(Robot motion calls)
START

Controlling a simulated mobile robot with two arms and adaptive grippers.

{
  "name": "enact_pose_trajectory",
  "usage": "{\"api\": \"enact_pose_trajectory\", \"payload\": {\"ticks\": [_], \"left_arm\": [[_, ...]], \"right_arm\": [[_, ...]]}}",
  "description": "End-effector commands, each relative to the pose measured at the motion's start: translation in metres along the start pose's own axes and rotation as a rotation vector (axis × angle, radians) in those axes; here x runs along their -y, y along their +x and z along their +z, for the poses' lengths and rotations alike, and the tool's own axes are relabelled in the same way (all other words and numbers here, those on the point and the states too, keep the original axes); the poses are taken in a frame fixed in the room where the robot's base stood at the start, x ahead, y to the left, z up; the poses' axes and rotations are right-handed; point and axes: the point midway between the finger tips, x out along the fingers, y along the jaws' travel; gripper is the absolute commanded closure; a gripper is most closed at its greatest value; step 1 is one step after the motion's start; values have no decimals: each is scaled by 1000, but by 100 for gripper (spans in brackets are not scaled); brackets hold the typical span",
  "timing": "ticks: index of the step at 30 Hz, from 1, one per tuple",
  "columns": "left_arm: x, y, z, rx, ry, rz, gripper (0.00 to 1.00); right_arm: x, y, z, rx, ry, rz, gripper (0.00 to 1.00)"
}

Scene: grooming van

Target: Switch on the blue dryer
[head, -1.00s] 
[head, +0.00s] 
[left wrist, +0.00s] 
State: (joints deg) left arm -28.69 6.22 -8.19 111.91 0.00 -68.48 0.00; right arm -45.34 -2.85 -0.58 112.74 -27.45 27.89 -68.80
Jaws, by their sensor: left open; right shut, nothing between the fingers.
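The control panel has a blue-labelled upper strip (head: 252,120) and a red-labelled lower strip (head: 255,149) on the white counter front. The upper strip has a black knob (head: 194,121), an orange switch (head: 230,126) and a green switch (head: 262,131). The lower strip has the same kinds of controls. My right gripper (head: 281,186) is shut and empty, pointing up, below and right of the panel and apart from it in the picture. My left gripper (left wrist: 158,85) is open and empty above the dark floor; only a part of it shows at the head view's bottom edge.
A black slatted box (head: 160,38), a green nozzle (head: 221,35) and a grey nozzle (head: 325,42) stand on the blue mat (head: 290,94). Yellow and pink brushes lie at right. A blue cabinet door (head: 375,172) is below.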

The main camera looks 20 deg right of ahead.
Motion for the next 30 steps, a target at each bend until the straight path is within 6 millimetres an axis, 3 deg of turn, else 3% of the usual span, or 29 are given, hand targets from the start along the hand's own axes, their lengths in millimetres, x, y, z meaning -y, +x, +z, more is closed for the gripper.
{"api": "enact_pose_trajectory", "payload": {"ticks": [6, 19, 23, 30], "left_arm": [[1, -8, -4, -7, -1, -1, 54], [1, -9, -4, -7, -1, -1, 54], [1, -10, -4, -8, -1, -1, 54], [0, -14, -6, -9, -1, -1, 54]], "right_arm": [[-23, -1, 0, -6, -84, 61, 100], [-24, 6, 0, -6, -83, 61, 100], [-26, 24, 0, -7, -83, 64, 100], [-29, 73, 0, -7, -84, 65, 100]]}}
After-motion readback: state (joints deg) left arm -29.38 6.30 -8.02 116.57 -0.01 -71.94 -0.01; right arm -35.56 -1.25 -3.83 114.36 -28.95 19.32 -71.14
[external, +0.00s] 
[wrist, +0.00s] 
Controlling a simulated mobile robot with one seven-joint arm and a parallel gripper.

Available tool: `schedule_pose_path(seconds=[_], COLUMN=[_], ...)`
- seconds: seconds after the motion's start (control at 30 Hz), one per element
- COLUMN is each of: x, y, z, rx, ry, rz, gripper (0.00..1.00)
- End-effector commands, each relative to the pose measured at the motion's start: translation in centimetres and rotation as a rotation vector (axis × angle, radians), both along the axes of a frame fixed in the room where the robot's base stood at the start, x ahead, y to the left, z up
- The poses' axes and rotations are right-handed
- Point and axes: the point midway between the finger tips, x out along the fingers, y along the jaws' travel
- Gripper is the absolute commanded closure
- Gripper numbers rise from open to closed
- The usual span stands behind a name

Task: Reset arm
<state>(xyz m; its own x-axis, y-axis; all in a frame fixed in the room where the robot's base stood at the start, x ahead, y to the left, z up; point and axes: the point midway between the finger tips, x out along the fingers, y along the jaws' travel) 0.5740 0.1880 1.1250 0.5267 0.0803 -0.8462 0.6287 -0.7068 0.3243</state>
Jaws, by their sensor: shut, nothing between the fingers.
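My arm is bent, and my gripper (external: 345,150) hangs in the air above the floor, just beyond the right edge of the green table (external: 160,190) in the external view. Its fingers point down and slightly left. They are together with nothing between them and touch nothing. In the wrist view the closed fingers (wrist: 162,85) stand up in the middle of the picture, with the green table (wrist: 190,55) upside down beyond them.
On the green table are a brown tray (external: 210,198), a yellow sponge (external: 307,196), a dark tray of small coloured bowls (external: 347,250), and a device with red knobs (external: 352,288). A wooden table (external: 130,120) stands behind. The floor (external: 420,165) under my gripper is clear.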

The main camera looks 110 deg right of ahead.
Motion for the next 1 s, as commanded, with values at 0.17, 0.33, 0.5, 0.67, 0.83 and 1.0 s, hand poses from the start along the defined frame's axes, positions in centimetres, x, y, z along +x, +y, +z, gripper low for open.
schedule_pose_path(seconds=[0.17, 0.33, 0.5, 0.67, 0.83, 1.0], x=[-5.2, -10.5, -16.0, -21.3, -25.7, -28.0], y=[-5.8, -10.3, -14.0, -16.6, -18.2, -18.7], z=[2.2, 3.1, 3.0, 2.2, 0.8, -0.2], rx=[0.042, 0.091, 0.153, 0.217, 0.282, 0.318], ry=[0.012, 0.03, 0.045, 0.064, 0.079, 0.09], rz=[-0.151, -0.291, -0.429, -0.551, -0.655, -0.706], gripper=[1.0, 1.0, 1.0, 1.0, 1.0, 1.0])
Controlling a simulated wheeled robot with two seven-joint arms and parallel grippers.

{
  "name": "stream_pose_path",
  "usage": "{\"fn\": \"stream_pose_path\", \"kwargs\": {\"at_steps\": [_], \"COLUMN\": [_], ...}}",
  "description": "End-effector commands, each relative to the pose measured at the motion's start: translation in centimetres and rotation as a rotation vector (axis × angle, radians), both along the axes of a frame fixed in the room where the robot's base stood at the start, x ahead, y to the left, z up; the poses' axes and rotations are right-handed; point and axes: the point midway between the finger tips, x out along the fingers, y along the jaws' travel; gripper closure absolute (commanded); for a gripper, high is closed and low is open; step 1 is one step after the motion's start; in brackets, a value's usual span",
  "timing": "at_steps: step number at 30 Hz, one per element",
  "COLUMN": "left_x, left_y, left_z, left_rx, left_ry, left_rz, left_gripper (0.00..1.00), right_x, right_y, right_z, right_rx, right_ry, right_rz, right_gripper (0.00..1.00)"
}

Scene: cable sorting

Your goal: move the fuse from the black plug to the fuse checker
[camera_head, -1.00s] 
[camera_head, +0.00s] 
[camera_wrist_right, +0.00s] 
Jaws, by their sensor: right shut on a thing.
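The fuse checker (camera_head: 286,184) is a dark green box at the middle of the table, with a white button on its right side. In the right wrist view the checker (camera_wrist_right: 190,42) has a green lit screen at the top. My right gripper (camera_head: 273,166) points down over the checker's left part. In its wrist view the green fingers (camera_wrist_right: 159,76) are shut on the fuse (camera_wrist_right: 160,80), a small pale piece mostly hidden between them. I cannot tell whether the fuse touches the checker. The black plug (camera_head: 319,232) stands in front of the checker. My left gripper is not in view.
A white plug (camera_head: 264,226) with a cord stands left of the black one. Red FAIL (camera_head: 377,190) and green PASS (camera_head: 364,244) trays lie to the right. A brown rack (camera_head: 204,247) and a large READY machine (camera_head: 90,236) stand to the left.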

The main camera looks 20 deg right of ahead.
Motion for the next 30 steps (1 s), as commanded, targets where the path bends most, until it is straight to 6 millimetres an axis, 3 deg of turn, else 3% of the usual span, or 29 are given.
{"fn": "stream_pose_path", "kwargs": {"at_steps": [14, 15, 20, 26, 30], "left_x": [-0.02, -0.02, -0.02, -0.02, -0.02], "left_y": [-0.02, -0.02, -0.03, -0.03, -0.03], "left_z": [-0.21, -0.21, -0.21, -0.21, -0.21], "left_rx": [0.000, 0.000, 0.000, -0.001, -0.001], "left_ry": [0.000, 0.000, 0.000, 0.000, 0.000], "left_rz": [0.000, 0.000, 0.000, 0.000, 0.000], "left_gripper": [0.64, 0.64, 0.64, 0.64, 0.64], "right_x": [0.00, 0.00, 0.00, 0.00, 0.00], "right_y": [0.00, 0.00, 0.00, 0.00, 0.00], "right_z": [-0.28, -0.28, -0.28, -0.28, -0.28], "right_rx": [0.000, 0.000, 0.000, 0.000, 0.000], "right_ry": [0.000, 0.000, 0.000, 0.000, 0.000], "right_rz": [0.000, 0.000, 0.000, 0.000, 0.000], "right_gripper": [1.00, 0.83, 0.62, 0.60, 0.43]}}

END

• _To be done_
From the records, copy every line that has the string "grippers" in it.

• _Answer below_
Controlling a simulated mobile robot with two arms and adaptive grippers.
Controlling a simulated wheeled robot with two seven-joint arms and parallel grippers.

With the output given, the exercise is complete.